Actualidad Chile

Personal data protection as a constitutional right

Bill to modify article 19.3 of the constitution

On May 15, 2018, the Chilean Senate adopted the amendment of article 19.4 of the Constitution to make the right to personal data protection a constitutional right. This article addresses protecting the private life and honour of persons and their family, and has been amended by including the protection of personal data. The precept refers to the implementing secondary legislation of this right, which is currently included in the 1999 law nº19.628 on the protection of a person’s private life.

Chile is a member of the Ibero-American Network of Data Protection and it hosted the XV Ibero-American Data Protection Meeting in Santiago de Chile on 22nd June 2017, which highlighted the founding principle of the Network: the right to the protection of personal data as a fundamental right of all people, irrespective of nationality, jurisdiction or territory.

Chile is currently debating a Personal Data Protection Bill that will amend the current law on protecting private life, in which one of the novel provisions for Chile is the creation of a Data Protection Agency to ensure the protection of the rights and freedoms of the holders of the data and proper compliance with the regulations. The future agency will have the powers to regulate, supervise, audit and ultimately, to sanction failure to comply.

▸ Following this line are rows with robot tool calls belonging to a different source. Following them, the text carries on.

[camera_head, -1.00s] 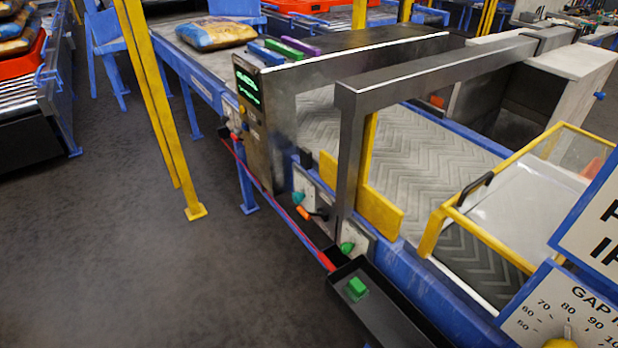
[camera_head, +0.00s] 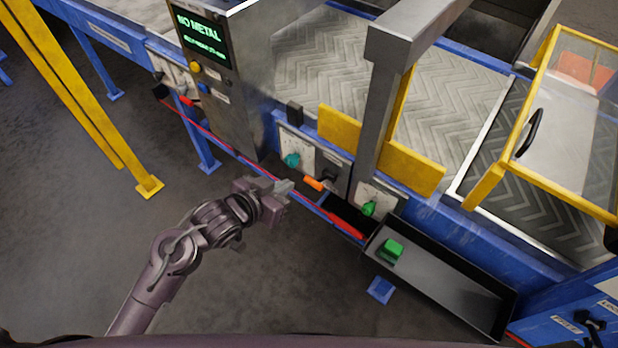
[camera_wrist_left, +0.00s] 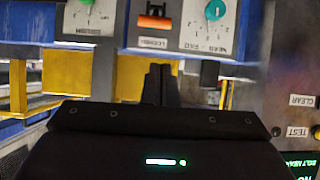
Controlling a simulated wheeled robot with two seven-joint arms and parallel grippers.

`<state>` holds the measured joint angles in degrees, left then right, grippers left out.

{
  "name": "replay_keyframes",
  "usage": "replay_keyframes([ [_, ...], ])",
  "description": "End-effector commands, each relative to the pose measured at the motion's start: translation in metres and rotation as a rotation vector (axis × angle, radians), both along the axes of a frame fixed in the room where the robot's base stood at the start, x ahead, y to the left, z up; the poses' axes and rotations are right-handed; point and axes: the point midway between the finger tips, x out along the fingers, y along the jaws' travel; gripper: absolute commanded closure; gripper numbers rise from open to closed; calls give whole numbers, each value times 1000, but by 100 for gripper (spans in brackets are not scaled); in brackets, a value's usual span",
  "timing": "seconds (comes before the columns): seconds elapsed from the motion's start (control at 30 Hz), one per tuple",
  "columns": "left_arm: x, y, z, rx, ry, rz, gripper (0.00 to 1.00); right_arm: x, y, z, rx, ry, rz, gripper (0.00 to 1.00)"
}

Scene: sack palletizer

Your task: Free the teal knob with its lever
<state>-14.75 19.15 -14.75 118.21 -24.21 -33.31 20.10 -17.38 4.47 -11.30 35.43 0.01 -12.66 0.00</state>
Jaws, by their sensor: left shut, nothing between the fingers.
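The teal knob (camera_head: 291,160) sits on a white dial plate on the conveyor's blue side. It also shows in the left wrist view (camera_wrist_left: 215,10). Right of it in the head view is its lever with an orange grip (camera_head: 314,184). In the left wrist view the orange grip (camera_wrist_left: 155,22) lies sideways above a small label. My left gripper (camera_head: 286,187) is shut and empty, just in front of the panel, below the knob and left of the orange grip. Its dark fingers (camera_wrist_left: 161,84) look apart from both. My right gripper is out of view.
A green knob (camera_head: 369,208) is on a plate farther right. A black tray (camera_head: 440,275) holding a green block (camera_head: 391,250) juts out below it. A red cable runs along the conveyor side. The metal detector cabinet (camera_head: 222,85) stands left. Open floor lies left of my arm.

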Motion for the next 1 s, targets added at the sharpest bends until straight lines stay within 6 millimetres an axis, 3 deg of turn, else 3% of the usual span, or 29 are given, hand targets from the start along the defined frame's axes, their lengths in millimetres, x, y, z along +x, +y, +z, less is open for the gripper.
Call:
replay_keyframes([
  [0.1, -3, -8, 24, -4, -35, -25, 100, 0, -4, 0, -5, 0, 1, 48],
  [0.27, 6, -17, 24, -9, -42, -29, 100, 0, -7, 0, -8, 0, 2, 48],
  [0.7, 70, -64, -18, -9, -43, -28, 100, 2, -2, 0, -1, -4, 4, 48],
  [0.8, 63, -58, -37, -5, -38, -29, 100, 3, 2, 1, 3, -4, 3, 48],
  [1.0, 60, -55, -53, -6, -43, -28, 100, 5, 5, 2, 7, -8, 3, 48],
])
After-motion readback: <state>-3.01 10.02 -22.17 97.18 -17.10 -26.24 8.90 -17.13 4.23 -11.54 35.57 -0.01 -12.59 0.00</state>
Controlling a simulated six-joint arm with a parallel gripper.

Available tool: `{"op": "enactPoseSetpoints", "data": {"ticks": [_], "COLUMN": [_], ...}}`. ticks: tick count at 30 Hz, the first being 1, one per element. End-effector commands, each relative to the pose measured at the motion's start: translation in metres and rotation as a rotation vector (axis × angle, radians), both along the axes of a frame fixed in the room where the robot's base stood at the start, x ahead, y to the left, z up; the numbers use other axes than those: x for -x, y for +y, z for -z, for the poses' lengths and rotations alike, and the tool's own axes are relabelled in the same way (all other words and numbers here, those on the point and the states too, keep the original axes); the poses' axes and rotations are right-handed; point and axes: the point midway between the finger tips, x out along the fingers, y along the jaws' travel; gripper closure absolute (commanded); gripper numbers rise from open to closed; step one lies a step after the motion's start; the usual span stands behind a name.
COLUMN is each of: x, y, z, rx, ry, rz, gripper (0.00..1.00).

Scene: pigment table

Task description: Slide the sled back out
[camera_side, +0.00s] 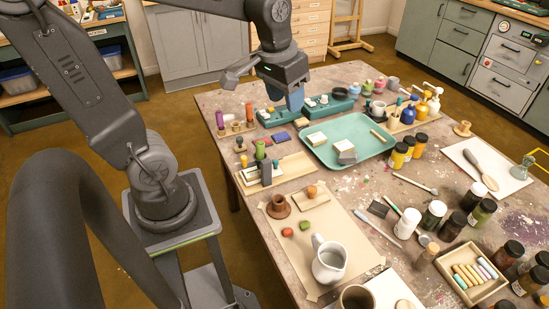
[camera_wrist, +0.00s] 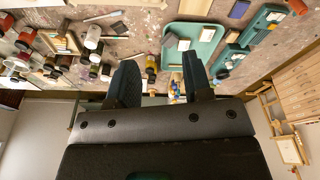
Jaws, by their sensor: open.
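No part is clearly marked as the sled. It may belong to one of the two teal fixtures, the left one (camera_side: 271,119) and the right one (camera_side: 337,105), or to the pale wooden board (camera_side: 292,168) carrying a grey upright block (camera_side: 266,173) and small knobs. My gripper (camera_side: 293,108) hangs over the back of the table, close to the left teal fixture, and partly hides the area behind it. In the wrist view its two dark fingers (camera_wrist: 160,78) are spread with nothing held between them. Contact with the fixture cannot be told. A teal fixture also shows in the wrist view (camera_wrist: 264,24).
A teal tray (camera_side: 372,143) with pale blocks lies right of my gripper. Bottles and jars (camera_side: 436,214) crowd the right side. A beige mat (camera_side: 345,228) with a white jug (camera_side: 328,262) lies in front. Small pegs (camera_side: 240,143) stand at the left edge.

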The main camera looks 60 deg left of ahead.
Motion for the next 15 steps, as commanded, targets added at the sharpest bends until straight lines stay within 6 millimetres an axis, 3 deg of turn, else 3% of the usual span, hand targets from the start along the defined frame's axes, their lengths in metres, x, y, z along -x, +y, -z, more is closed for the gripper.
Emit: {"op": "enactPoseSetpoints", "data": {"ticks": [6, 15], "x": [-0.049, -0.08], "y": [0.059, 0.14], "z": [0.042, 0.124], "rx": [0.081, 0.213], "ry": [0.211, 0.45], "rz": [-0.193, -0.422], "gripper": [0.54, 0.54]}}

Hence, Chile joins other countries of the region who already have a data protection authority, such as Argentina, Colombia, Mexico, Peru and  Uruguay.

The existence of a protection agency is one of the elements that the European Commission takes into account when considering whether a jurisdiction outside the European Union has a protection regime equivalent to the European Data Protection Regulation (in effect from May 25, 2018) or not. The consequence of this is the legality of the international transfer of data between these countries without the need for prior authorisation from the control authorities.